PROMPT
Each line of the listing that contains the word "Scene" is to be copied.

MATERIAL
Begin

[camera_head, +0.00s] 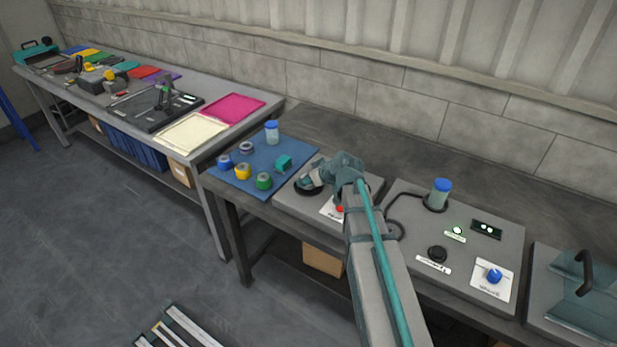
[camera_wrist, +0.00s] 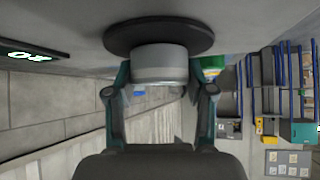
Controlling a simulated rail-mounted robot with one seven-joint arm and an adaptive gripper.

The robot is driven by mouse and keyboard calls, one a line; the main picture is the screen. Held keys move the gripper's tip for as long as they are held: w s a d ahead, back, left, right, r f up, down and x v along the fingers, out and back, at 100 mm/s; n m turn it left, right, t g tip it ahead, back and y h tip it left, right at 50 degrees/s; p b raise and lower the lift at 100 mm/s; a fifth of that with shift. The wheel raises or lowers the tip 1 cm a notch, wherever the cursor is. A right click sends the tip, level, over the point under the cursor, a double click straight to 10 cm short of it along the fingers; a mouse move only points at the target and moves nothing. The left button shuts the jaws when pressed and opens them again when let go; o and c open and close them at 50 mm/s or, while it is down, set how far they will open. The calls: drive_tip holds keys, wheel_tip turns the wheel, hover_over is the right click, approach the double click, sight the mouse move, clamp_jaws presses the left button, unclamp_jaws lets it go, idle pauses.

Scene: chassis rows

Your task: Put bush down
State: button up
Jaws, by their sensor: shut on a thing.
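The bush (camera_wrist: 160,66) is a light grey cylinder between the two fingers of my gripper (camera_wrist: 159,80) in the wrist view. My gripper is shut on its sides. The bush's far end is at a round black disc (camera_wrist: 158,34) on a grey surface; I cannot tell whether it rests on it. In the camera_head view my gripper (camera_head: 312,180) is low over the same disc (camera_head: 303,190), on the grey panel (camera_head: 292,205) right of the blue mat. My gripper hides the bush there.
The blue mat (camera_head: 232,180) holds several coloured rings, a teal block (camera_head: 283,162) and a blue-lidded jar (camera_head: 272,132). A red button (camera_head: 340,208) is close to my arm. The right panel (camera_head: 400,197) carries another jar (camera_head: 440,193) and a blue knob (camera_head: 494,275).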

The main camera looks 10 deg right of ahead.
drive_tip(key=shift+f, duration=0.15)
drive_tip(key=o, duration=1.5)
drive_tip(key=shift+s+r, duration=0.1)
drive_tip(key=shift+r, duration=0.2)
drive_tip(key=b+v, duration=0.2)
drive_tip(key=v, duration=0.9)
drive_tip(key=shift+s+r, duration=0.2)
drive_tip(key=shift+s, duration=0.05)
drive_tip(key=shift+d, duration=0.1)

End
Begin

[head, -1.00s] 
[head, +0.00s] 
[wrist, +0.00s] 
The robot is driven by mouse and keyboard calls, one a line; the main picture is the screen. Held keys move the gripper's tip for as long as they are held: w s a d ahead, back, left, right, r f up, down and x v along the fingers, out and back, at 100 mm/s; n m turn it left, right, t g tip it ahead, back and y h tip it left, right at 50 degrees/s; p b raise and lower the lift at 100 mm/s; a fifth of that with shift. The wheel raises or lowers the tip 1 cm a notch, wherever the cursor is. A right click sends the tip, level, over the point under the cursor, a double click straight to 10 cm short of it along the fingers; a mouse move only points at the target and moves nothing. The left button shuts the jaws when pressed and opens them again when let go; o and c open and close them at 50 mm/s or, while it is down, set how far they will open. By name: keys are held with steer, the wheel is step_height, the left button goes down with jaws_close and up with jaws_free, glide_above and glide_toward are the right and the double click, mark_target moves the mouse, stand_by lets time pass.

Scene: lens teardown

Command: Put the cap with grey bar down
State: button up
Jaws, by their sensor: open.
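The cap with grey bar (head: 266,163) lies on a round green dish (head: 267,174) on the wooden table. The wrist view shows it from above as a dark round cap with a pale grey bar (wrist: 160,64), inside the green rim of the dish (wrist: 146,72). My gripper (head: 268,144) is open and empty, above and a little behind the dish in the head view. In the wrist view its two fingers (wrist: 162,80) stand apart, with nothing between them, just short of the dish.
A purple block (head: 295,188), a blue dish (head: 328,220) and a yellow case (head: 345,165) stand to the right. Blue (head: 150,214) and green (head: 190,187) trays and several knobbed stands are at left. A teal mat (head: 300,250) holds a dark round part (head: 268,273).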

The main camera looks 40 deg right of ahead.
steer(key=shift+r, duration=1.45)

End

WRITTEN SOLUTION
Scene: chassis rows
Scene: lens teardown

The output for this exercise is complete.